I was involved in a situation today that showed me why the Law, the Torah, still has relevance in my life, as a believer in Yahusha HaMashiach. And it showed me that I have a lot of flesh to deal with.
As a recipient of The New Covenant, and being a part of the royal priesthood in Mashiach, I’m no longer “Under the Law,” as in being condemned by it. This afternoon you couldn’t have seen that in me, the way I acted. There is a separate conversation about The Book of the Torah/Law, and The Book of The Covenant, and that’s not what I intend to dig deep into in this post. I’ll only say that The Book of The Law/Torah was added because of transgressions of Torah when the covenant was broken by those who worshiped the golden calf in Exodus. And that the covenant that they agreed to, and subsequently broke, was separate from The Book of the Torah, that bore witness against them, and became the “schoolmaster/tutor” until the time of the reformation of the Priesthood to the Order of Melchizedek in Yahusha. So, I’m not under The Book of the Torah/Law because I have received Yahusha and am now in The New Covenant priesthood. But, that doesn’t mean that the Law is done away with. It does mean that my sin is defined by the Torah. And my sin has to be dealt with!
I’m reminded of what the emissary (apostle) Shaul, called Paul, wrote in Romans Chapter 8. The Hebrew letters in the text I pasted below is the Name of Yahusha, called Jesus.
Rom 8:1 “There is, then, now no condemnation to those who are in Messiah יהושע, who do not walk according to the flesh, but according to the Spirit.
Rom 8:2 For the torah of the Spirit of the life in Messiah יהושע has set me free from the torah of sin and of death.

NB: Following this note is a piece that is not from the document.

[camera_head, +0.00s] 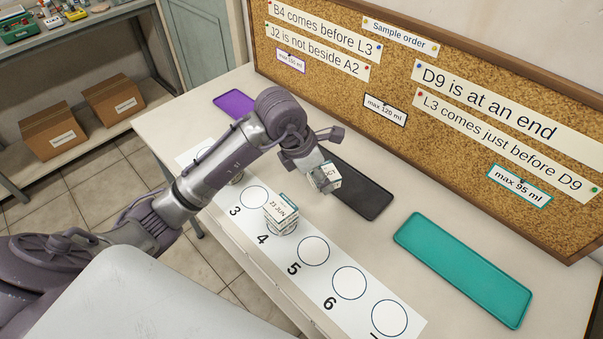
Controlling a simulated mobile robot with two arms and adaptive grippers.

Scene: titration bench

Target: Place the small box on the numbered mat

Rom 8:3 For the Torah being powerless, in that it was weak through the flesh, Elohim, having sent His own Son in the likeness of flesh of sin, and concerning sin, condemned sin in the flesh,
Rom 8:4 so that the righteousness of the Torah should be completed in us who do not walk according to the flesh but according to the Spirit.” – ISR The Scriptures
Verse One is clear. In Messiah Yahusha I am not condemned. But, there is a caveat. There is no condemnation to those “who do not walk according to the flesh, but according to the Spirit.” What does that really mean? What does walking in the flesh mean and what does walking in the Spirit mean, and what are the ramifications of each?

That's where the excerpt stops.